После столь бесспорного успеха достаточно было вести себя тихо и стричь купоны неожиданной популярности — искать издателя, готовить книгу… Может быть, и ссуды какие-нибудь перепали бы, и редакторы, отклонявшие за непонятностью новые ее стихи, смягчились. Но этой расчетливости — хоть на полградуса стесняющей творческие порывы — Цветаева не знает.
Эти строфы написаны еще в Москве, но строптивый их пафос ни годы, ни обстоятельства не умерят.
Как раз теперь, на гребне успеха, Цветаева работает над эссе «Поэт о критике». Его текст, тремя месяцами позже опубликованный, засвидетельствует: меньше всего она думала в это время о закреплении успеха и упрочении своего положения в русском литературном Париже.
«Познакомился с рядом интереснейших и близких внутренне людей, — писал Эфрон В. Ф. Булгакову в феврале. — Помните, Вы говорили не раз, что часто тяжелый поворот судьбы оказывается к лучшему. Со мной (тьфу — не сглазить), кажется, так и случится… Намечается интереснейшая работа в моей области. Но это секрет. Скоро все выяснится. Тогда напишу Вам ликующее письмо».
Секрет раскрывается в мартовском письме: «В Париже зачинается толстый двухмесячник (литерат<ура>, искусство и немного науки) вне всякой политики. Я один из трех редакторов. Первый в эмиграции свободный журнал без всякого “напостовства” в искусстве и без признака эмигрантщины. Удалось раздобыть деньги, и сейчас сдаем первый номер в печать. Тон журнала очень напористый, и в Париже он произведет впечатление разорвавшейся бомбы».

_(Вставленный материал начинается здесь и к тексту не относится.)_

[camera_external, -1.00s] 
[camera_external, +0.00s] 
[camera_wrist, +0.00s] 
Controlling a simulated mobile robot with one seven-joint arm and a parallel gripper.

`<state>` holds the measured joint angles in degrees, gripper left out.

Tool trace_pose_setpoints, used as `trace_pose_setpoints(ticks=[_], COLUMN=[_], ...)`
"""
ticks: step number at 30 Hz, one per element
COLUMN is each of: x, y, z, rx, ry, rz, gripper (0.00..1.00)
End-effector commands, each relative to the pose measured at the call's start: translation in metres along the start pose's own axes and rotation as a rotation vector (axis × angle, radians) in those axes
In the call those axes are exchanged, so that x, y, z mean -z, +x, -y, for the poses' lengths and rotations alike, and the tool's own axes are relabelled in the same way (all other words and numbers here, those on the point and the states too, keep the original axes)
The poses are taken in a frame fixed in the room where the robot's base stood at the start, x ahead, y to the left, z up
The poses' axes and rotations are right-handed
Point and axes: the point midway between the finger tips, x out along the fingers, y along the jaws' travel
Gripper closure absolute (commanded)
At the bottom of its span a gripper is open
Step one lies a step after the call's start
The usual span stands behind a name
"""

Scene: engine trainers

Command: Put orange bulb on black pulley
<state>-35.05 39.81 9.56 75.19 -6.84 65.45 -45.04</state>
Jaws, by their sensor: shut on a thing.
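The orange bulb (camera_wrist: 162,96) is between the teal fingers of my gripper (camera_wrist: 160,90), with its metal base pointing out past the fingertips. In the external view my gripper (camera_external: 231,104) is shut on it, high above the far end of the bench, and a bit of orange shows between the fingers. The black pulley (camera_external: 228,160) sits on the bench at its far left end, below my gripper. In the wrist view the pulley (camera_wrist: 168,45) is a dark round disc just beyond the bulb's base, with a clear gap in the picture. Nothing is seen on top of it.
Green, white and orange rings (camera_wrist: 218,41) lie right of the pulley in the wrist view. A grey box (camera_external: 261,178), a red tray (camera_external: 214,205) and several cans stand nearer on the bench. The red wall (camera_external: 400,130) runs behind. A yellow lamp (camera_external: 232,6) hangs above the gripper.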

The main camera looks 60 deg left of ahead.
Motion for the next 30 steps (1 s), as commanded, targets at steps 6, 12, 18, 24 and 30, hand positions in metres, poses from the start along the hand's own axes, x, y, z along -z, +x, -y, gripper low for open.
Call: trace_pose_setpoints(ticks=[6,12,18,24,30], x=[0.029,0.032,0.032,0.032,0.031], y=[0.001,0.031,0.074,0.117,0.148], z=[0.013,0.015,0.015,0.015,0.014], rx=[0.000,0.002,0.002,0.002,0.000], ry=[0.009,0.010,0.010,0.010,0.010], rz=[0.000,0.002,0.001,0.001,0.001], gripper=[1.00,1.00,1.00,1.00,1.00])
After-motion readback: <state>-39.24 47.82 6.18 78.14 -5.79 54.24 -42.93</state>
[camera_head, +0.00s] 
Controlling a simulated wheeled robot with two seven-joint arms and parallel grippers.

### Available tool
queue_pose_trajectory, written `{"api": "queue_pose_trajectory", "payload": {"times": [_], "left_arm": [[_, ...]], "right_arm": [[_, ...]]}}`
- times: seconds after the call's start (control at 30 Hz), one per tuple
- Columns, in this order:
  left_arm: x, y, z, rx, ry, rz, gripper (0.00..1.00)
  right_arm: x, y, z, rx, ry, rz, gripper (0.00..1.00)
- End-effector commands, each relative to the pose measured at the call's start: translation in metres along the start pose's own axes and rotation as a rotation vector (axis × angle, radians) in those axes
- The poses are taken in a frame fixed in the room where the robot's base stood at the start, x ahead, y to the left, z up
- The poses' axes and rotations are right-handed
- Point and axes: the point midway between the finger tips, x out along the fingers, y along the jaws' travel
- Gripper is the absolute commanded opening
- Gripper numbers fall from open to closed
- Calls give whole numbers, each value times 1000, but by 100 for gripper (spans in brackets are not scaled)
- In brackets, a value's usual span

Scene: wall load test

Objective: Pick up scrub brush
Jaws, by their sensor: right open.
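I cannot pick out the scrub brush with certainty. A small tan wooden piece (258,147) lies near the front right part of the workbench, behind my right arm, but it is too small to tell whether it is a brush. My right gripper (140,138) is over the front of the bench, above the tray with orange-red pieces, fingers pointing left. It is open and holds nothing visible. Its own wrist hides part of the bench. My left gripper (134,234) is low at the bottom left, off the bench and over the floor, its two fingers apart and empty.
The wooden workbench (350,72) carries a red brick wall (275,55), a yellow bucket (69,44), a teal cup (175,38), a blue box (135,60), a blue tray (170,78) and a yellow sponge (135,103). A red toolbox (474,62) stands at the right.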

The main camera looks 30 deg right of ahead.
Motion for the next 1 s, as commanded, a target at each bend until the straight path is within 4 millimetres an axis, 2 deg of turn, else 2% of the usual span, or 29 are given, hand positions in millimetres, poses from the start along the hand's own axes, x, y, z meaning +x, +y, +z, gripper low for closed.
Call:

То было начало «Верст». Журнала, на обложке которого стояло: «Издается под редакцией П. П. Сувчинского, кн. Д. П. Святополк-Мирского и С. Я. Эфрона — при ближайшем участии Алексея Ремизова, Льва Шестова и Марины Цветаевой». Журнала, участие в котором сразу размежевало Цветаеву с политически активной эмиграцией.
Кого назвать основным инициатором этого издания, столь нашумевшего, хотя и ограничившегося тремя номерами? Известно, что Сергей Яковлевич в это время считал журналистику наиболее подходящим для себя занятием, в котором он уже имел некоторый опыт. Он так и формулирует в письме к Булгакову: «…интереснейшая работа в моей области». То был лучший из возможных для него вариантов закрепления в Париже — ведь предполагалось, естественно, что издание журнала обеспечит редакторский заработок.
Но в триумвирате редакторов «Верст» Эфрон явно не главенствует. Он исполняет прежде всего секретарско-организаторские функции.
Яркой фигурой был другой редактор — Петр Петрович Сувчинский, до революции — издатель крупного музыкального журнала в Киеве, позже — видный музыкальный критик, друг Стравинского и Прокофьева. Человек широко образованный и энергичный, он приобрел к середине двадцатых годов известность как участник первого «евразийского сборника», вышедшего в Софии.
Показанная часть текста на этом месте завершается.